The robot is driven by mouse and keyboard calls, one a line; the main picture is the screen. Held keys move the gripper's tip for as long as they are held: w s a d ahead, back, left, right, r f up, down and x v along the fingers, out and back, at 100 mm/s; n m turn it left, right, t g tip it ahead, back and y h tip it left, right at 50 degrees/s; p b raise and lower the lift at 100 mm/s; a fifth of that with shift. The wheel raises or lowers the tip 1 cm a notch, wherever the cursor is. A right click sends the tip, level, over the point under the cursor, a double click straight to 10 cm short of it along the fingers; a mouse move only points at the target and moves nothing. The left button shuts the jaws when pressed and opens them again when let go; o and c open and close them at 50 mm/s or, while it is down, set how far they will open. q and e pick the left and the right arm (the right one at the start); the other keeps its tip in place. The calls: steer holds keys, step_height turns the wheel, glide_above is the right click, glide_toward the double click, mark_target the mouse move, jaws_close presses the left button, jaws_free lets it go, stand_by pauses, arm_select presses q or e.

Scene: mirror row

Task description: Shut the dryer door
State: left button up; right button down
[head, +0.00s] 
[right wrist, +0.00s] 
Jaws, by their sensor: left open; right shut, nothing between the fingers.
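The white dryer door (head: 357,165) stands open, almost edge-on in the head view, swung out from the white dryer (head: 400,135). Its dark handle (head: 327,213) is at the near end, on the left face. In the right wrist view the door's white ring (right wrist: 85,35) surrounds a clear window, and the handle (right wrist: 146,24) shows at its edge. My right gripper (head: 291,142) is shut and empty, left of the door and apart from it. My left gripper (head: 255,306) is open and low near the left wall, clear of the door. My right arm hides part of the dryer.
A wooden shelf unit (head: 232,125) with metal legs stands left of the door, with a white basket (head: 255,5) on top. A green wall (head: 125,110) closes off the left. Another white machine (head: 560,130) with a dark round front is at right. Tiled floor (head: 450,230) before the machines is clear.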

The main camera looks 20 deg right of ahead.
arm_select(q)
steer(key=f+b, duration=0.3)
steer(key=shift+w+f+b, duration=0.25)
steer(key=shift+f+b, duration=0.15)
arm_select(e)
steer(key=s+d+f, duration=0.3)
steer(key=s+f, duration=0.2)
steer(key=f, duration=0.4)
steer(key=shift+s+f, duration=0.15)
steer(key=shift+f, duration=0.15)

##############################

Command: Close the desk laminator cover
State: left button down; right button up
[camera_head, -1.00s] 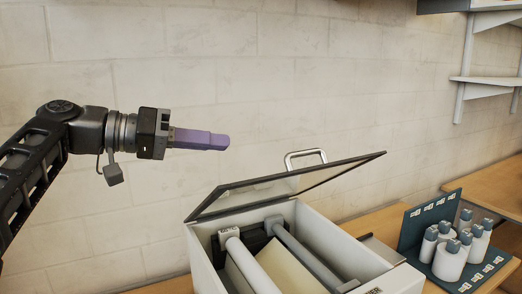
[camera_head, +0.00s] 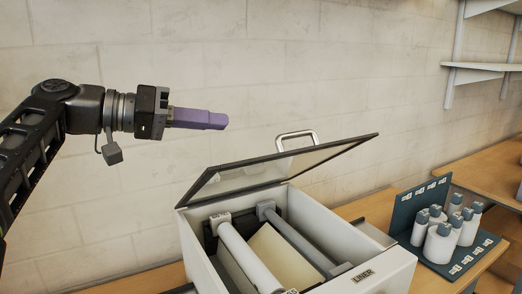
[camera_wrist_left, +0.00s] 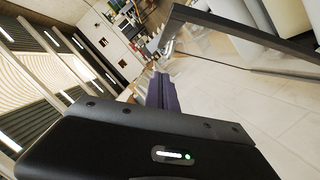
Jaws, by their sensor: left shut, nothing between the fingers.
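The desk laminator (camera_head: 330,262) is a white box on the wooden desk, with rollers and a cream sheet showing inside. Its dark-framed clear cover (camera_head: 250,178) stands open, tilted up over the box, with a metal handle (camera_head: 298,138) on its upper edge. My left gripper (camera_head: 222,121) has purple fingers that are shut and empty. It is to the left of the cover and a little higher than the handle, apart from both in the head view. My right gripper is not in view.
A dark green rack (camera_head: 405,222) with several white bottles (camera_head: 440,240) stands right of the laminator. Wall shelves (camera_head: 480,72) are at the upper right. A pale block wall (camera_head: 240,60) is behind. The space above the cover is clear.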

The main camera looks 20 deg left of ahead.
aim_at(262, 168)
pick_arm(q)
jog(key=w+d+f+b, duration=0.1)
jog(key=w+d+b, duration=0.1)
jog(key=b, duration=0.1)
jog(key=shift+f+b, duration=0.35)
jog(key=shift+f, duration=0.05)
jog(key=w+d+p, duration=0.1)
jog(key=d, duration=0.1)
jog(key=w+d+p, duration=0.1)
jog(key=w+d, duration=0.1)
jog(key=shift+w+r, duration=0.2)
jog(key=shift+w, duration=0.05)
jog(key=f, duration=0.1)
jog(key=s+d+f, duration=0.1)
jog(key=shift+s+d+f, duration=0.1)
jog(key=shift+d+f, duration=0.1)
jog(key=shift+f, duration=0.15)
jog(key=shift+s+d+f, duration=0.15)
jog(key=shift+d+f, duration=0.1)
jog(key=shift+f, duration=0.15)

##############################

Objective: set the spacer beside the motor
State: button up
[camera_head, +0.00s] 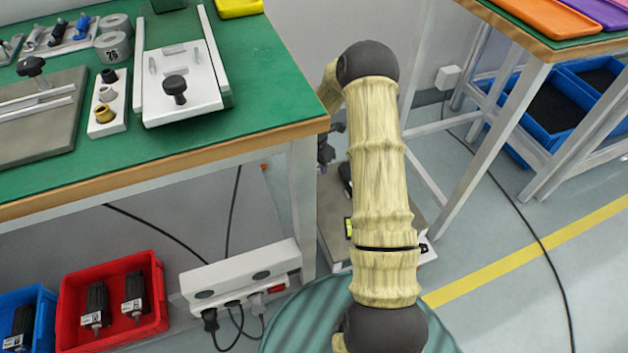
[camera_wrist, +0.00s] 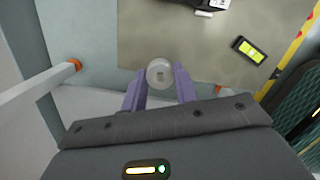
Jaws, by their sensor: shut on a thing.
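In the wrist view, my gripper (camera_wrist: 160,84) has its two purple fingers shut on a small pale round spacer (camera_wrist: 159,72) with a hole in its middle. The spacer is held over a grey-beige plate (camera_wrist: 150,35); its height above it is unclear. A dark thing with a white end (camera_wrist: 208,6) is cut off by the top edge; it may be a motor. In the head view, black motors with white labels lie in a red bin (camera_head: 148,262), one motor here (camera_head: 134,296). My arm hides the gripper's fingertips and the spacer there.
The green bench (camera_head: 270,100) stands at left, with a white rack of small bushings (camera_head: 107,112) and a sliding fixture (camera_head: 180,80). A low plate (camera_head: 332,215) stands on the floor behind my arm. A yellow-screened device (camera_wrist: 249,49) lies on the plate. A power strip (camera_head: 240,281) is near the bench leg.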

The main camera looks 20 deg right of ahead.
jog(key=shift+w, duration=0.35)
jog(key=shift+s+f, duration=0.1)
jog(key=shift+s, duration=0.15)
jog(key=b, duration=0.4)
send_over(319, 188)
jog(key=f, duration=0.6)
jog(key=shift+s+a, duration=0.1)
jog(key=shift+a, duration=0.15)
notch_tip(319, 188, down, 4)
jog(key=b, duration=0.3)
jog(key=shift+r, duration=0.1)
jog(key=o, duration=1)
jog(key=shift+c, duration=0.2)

##############################

Written problem: Gather all lines of the records that include the word "State".

Answer to the task:
State: left button up; right button down
State: left button down; right button up
State: button up

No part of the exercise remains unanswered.